Monthly Archives: October 2019

How Long are the Spears of the Warriors at Susa?

26 Saturday Oct 2019

Posted by Sean Manning in Ancient

≈ 2 Comments

Tags

Achaemenid art, Achaemenid Empire, ancient, arms and armour, Plataia 2021, Susa

A glazed brick relief of a man holding a spear in both hands next to a clenched fist.  The fist gripping the spear and the live fist are aboout the same size.

One of the polychrome brick reliefs from Achaemenid Susa, now in the Louvre, Paris.

In an earlier post, I talked about the guards in Persian reliefs from Susa who are 17 bricks tall and have spears 19 or 21 bricks tall. Artists often ‘improve’ human proportions according to different ideas of what the well-formed body looks like: these guards are 5 2/3 bearded faces tall (17/3), Cennino Cennini would have them 6 1/2 bearded faces tall (26/4).

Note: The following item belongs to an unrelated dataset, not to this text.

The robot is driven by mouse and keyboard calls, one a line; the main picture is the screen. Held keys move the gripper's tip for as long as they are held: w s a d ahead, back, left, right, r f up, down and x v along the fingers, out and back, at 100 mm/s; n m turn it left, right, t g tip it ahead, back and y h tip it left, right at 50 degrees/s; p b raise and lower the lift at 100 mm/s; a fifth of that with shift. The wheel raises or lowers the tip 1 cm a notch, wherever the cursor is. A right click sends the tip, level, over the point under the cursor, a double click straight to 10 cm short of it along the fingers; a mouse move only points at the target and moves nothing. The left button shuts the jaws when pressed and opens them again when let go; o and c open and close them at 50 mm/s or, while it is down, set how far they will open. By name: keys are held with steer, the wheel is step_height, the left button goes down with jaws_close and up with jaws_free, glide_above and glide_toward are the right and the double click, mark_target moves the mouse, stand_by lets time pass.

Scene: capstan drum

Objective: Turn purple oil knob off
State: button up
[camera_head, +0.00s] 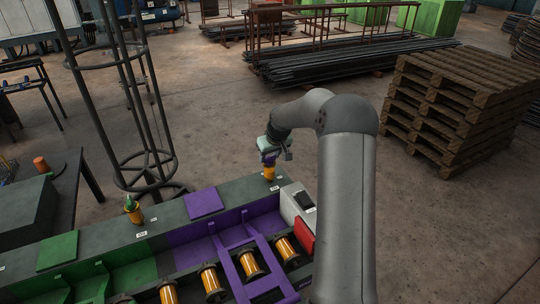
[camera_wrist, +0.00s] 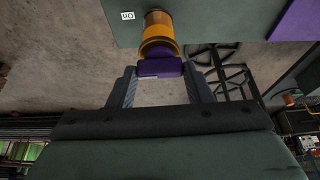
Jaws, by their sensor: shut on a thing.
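The purple oil knob (camera_wrist: 160,67) is a flat purple bar on top of an amber oil cup (camera_wrist: 158,30) in the wrist view. The cup stands on the dark green-grey machine beam. My gripper (camera_wrist: 160,72) is shut on the knob, with one finger at each end of the bar. In the head view my gripper (camera_head: 269,152) comes down on the knob from above, at the right end of the beam, over the amber cup (camera_head: 270,173). The knob is mostly hidden there. A small white label (camera_wrist: 127,15) sits beside the cup; its text is hard to read.
A second oil cup with a green knob (camera_head: 132,204) stands farther left on the beam. Purple bracket (camera_head: 250,262) and amber rollers (camera_head: 285,248) lie in front. A grey-red box (camera_head: 298,212) is close on the right. A tall round frame (camera_head: 140,165) stands behind left.

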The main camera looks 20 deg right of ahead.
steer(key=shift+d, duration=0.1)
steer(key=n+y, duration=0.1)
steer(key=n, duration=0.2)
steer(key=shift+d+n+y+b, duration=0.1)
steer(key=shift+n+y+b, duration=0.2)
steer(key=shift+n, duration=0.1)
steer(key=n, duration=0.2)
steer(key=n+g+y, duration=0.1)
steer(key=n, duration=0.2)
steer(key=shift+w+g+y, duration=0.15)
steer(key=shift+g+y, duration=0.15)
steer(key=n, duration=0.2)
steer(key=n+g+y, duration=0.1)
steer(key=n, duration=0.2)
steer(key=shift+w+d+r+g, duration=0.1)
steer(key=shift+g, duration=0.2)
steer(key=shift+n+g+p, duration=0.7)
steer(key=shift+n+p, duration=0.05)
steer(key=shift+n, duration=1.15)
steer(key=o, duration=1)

When I visited the Louvre in July I had a chance to look at some of those reliefs for the first time since 2016 (a few are on display behind glass in Tehran). As you see, my hand and the hand of the sculpture are about the same size (and I am not particularly tall or short). My hand is slightly closer to the camera than the sculpture is, so it is slightly enlarged.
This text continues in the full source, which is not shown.